> Task prompt
Leave out the pictures and repeat the data exactly.

> Given data
^^^^

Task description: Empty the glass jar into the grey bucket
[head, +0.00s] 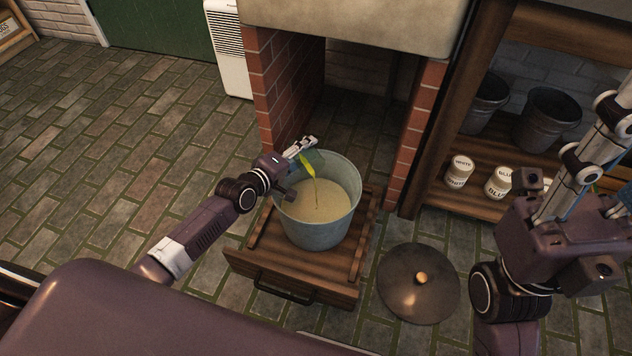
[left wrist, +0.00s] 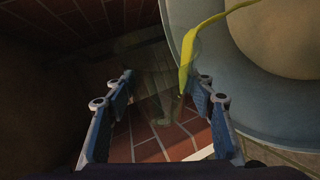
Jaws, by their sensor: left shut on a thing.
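My left gripper (head: 303,146) is shut on the glass jar (head: 316,158), tilted over the rim of the grey bucket (head: 318,233). The jar is clear and hard to make out; in the left wrist view the jar (left wrist: 153,85) shows faintly between the blue finger pads of the left gripper (left wrist: 160,112). A yellow-green stream (head: 314,186) runs from the jar down into the bucket. The bucket holds a pale beige liquid (head: 325,205). My right gripper (head: 592,150) is at the right edge, partly cut off, away from the bucket.
The bucket stands on a low wooden drawer platform (head: 262,262) before a brick fireplace. A round dark lid (head: 410,300) with a knob lies on the floor to its right. Shelves with paint pots (head: 459,170) and dark buckets (head: 548,118) stand at right. The floor at left is clear.

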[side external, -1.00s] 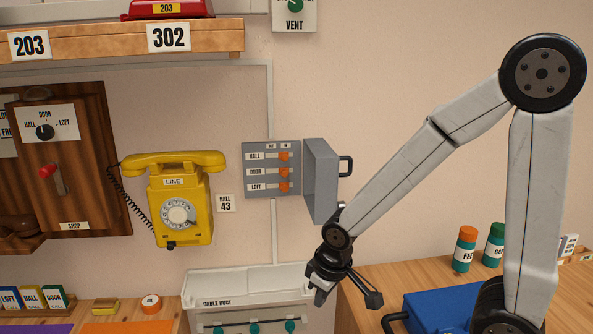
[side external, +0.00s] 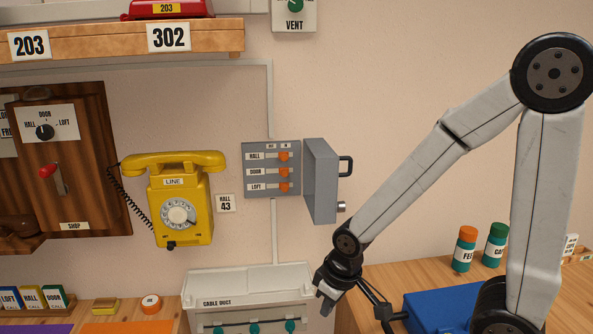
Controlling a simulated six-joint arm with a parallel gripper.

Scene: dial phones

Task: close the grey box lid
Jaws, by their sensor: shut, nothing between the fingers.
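The grey box (side external: 271,168) is fixed to the wall, with orange switches labelled HALL, DOOR and LOFT on its face. Its grey lid (side external: 321,181) stands open, swung out from the box's right side. A black handle (side external: 346,166) and a small metal knob (side external: 341,207) stick out from the lid's outer side. My gripper (side external: 327,305) is below the lid, apart from it, pointing down near the right end of the cable duct. It is shut and holds nothing.
A yellow telephone (side external: 181,202) hangs left of the box. The cable duct (side external: 245,280) runs below. A blue case (side external: 437,308) and two capped jars (side external: 465,249) are on the right bench. The wall right of the lid is clear.

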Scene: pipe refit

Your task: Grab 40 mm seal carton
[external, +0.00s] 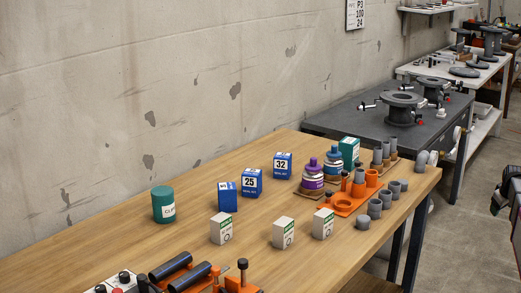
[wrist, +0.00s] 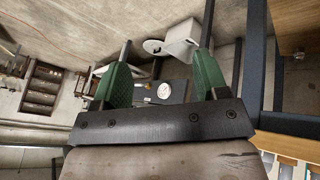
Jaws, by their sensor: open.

^^^^

> Response
Task description: Empty the glass jar into the grey bucket
[head, +0.00s] 
[left wrist, +0.00s] 
Jaws, by their sensor: left shut on a thing.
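My left gripper (head: 303,146) is shut on the glass jar (head: 316,158), tilted over the rim of the grey bucket (head: 318,233). The jar is clear and hard to make out; in the left wrist view the jar (left wrist: 153,85) shows faintly between the blue finger pads of the left gripper (left wrist: 160,112). A yellow-green stream (head: 314,186) runs from the jar down into the bucket. The bucket holds a pale beige liquid (head: 325,205). My right gripper (head: 592,150) is at the right edge, partly cut off, away from the bucket.
The bucket stands on a low wooden drawer platform (head: 262,262) before a brick fireplace. A round dark lid (head: 410,300) with a knob lies on the floor to its right. Shelves with paint pots (head: 459,170) and dark buckets (head: 548,118) stand at right. The floor at left is clear.

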[side external, -1.00s] 
[side external, +0.00s] 
Controlling a simulated six-joint arm with a parallel gripper.

Scene: dial phones

Task: close the grey box lid
Jaws, by their sensor: shut, nothing between the fingers.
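The grey box (side external: 271,168) is fixed to the wall, with orange switches labelled HALL, DOOR and LOFT on its face. Its grey lid (side external: 321,181) stands open, swung out from the box's right side. A black handle (side external: 346,166) and a small metal knob (side external: 341,207) stick out from the lid's outer side. My gripper (side external: 327,305) is below the lid, apart from it, pointing down near the right end of the cable duct. It is shut and holds nothing.
A yellow telephone (side external: 181,202) hangs left of the box. The cable duct (side external: 245,280) runs below. A blue case (side external: 437,308) and two capped jars (side external: 465,249) are on the right bench. The wall right of the lid is clear.

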Scene: pipe refit

Your task: Grab 40 mm seal carton
[external, +0.00s] 
[wrist, +0.00s] 
Jaws, by their sensor: open.

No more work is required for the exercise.